++++ Source material
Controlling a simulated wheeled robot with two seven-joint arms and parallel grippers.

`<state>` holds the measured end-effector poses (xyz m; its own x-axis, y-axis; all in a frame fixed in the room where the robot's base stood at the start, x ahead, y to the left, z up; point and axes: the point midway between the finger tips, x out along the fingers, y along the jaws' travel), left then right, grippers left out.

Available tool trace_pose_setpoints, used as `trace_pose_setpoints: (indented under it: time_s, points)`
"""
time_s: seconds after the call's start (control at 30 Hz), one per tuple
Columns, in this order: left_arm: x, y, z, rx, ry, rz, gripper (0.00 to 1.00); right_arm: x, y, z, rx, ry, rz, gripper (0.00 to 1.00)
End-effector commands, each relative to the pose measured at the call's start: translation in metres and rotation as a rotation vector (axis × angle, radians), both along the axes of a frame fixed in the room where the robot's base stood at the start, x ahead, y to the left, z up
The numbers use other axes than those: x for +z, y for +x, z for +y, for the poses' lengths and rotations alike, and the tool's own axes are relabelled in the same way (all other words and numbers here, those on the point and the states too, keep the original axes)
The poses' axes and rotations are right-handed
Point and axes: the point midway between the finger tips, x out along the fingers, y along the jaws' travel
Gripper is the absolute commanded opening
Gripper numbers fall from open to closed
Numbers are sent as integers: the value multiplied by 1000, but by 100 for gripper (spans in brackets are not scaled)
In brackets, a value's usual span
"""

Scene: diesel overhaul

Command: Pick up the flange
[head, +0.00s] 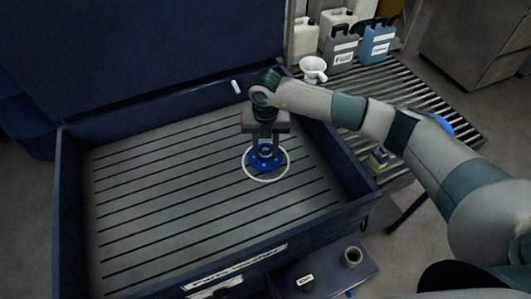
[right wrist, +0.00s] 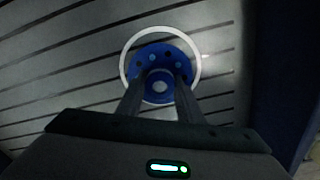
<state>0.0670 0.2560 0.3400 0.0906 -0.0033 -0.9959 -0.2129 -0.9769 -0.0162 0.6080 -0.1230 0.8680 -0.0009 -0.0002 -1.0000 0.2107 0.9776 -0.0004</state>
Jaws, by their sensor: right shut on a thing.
++++++++
Work to complete -
In the copy, include no pictures; restate the listing above exactly.

Output for this exercise -
Controlling a simulated wheeled robot with two seven-joint arms and parallel grippers.

`<state>` holds the measured end-effector poses (xyz m; its own x-axis, y-axis; all in a frame fixed in the room where the robot's base stood at the start, x ahead, y to the left, z up; point and axes: the point midway between the finger tips, x out along the fingers, y along the jaws' travel), left then right, grippers left out.

Available tool trace_pose_setpoints, used as `trace_pose_setpoints: (indented under it: time_s, points)`
"""
time_s: seconds after the call's start (control at 30 Hz), one per tuple
Columns, in this order: left_arm: x, y, z, rx, ry, rz, gripper (0.00 to 1.00); right_arm: x, y, z, rx, ry, rz, gripper (0.00 to 1.00)
End-effector commands, each relative to the pose measured at the call's start: translation in metres and rotation as a rotation vector (axis × angle, radians), both along the axes of a frame fixed in the room where the robot's base stood at the start, x ahead, y to the left, z up
The numbers use other axes than those: x for +z, y for +x, z for +y, for the poses' lengths and rotations alike, and the tool's own axes are relabelled in the same way (all other words and numbers here, those on the point and the states too, keep the original axes)
The poses' axes and rotations are right-handed
Point and axes: the point midway between the finger tips, x out along the fingers, y along the jaws' travel
Gripper is the absolute commanded opening
Gripper numbers fall from open to closed
Numbers are sent as integers: the value multiplied by 1000, but by 100 for gripper (spans in brackets are not scaled)
In brackets, a value's usual span
"""

Scene: diesel overhaul

Command: Pick up the flange
[head, +0.00s] 
[right wrist, +0.00s] 
<state>0.0670 0.2560 0.3400 0.0906 -0.0033 -0.9959 -0.2129 -0.9769 -0.0162 0.6080 -0.1230 0.8680 -0.0009 -0.0002 -1.0000 0.2107 0.9776 -0.0004</state>
Jaws, by their sensor: right shut on a thing.

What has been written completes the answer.